Pre-training for Video Understanding Challenge

Details

In the first track of pre-training for video captioning, we have released ACTION for vision-language pre-training. The table below shows the statistics of ACTION dataset.:

Dataset	Context	Source	#Video	#Sentence	#Word	Vocabulary
ACTION	multi-category	Automatic crawling from web	213,078	224,989	2,291,565	50,039

To formalize the task of pre-training for video captioning, we provide three datasets to the participants:
A pre-training dataset of ~220K GIF videos in ACTION. Each GIF video is equipped with one caption.
A training dataset of ~9.5K videos in MSR-VTT. Each video is annotated with 20 captions.
A validation dataset of ~0.5K videos in MSR-VTT. Each video is annotated with 20 captions.
In addition to the datasets above, we will include a testing set.

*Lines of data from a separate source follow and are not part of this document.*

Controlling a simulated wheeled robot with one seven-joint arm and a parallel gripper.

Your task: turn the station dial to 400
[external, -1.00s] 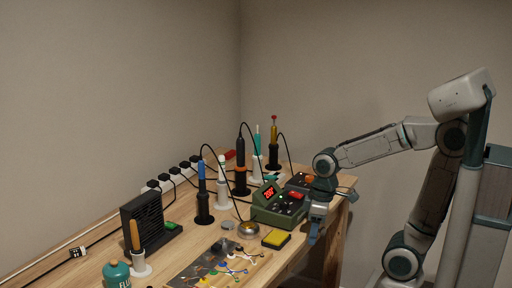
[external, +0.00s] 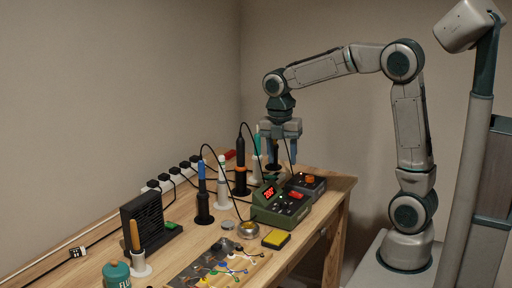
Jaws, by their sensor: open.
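The green soldering station (external: 280,207) stands near the right edge of the bench, with a lit red display (external: 269,192) on its front. The display's digits are too small to read surely; they look like 200. A red control on its top right may be the dial, but I cannot tell its setting. My gripper (external: 281,158) points down above and behind the station, fingers apart and empty. It looks clear of the station. Its fingers overlap the tool stands behind them in the picture.
A dark unit with an orange knob (external: 310,180) sits right behind the station. Several upright tools in stands, including a blue-handled one (external: 202,170), crowd its left and back with cables. A yellow sponge (external: 276,239) and a brass-coloured tin (external: 248,229) lie in front.

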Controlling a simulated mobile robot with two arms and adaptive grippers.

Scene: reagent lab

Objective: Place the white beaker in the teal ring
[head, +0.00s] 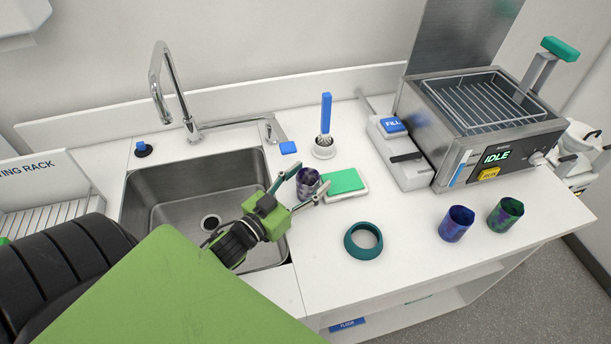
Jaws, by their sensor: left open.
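The teal ring (364,241) lies flat and empty on the white counter, right of the sink. No white beaker shows. A dark purple patterned cup (308,184) stands on the counter behind the ring and to its left. My left gripper (308,180) is open, with its fingers on either side of this cup; I cannot tell whether they touch it. Two more patterned cups, one blue-purple (456,224) and one green-purple (505,215), stand to the right of the ring. My right gripper is not in view.
A green sponge-like block (344,183) sits on a white holder close to the gripper. A blue-handled brush (326,125) stands behind it. The steel sink (140,206) is at left, a machine reading IDLE (497,157) at right. Counter around the ring is clear.

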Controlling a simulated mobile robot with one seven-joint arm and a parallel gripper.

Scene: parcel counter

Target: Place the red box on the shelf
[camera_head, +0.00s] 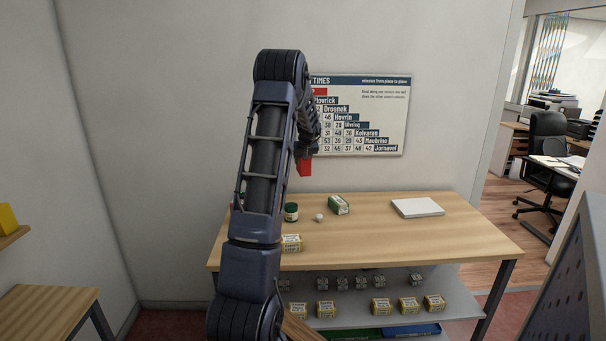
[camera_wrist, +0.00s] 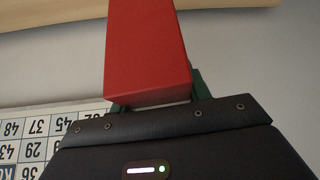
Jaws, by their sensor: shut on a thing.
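The red box (camera_head: 305,167) is held in the air above the wooden table, in front of the wall chart. In the wrist view the red box (camera_wrist: 147,50) fills the upper middle and sits between the green-edged fingers of my gripper (camera_wrist: 155,98). My gripper is shut on it. In the head view my arm hides most of the gripper. A grey shelf (camera_head: 345,290) lies under the table top. A small wooden shelf (camera_head: 12,238) is on the wall at the far left, with a yellow block (camera_head: 8,218) on it.
The table top (camera_head: 460,235) bears a green jar (camera_head: 291,211), a small white ball (camera_head: 319,218), a green carton (camera_head: 339,204), a white slab (camera_head: 417,207) and a yellow carton (camera_head: 291,243). Several yellow cartons stand on the grey shelf. A wooden table (camera_head: 45,310) is at lower left.

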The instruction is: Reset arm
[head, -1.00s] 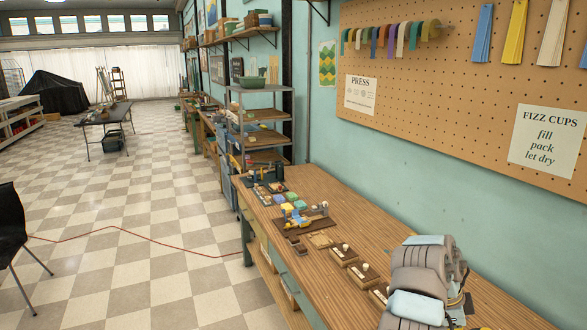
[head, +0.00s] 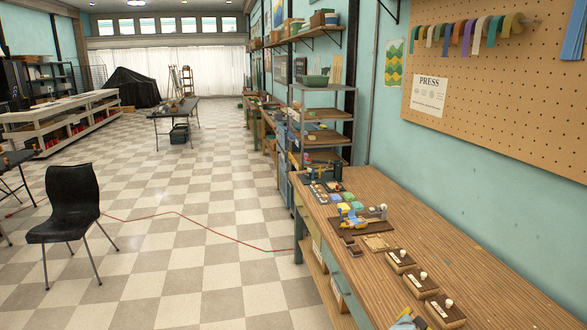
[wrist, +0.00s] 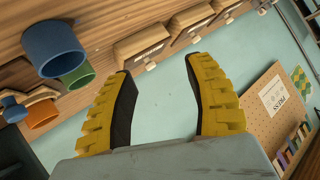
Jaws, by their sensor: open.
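My gripper (wrist: 160,95) shows in the wrist view with two yellow, dark-lined fingers held apart and nothing between them. The wrist view is turned over, and beyond the fingers is the bare blue-green wall (wrist: 165,75). In the head view only a small grey and yellow piece, which seems to be part of my arm, shows at the bottom edge, so the gripper itself is not clear there. The wooden workbench (head: 480,265) runs along the wall at the right.
Small wooden blocks with white knobs (head: 422,281) stand along the bench. A blue cup (wrist: 54,48), a green cup (wrist: 80,77) and an orange cup (wrist: 42,114) show in the wrist view. A black chair (head: 70,205) stands on the open checkered floor, crossed by a red cord (head: 200,226).

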In the second track of pre-training for video categorization, we are finalizing the pre-training video dataset (the Weakly-Supervised dataset). Here we show the statistics of the Weakly-Supervised dataset as following:

Dataset	Facet	Source	Video Title	#Category	#Video
the Weakly-Supervised dataset	multi-faceted	Automatic crawling from web	√	2,015	2,958,092

To formalize the task of pre-training for video categorization, we provide four datasets to the participants:
• A pre-training dataset of ~3M videos in the Weakly-Supervised dataset
• A training dataset of ~50K videos in Downstream.
• A validation dataset of ~25K videos in Downstream.
• A testing dataset of ~30K videos in Downstream.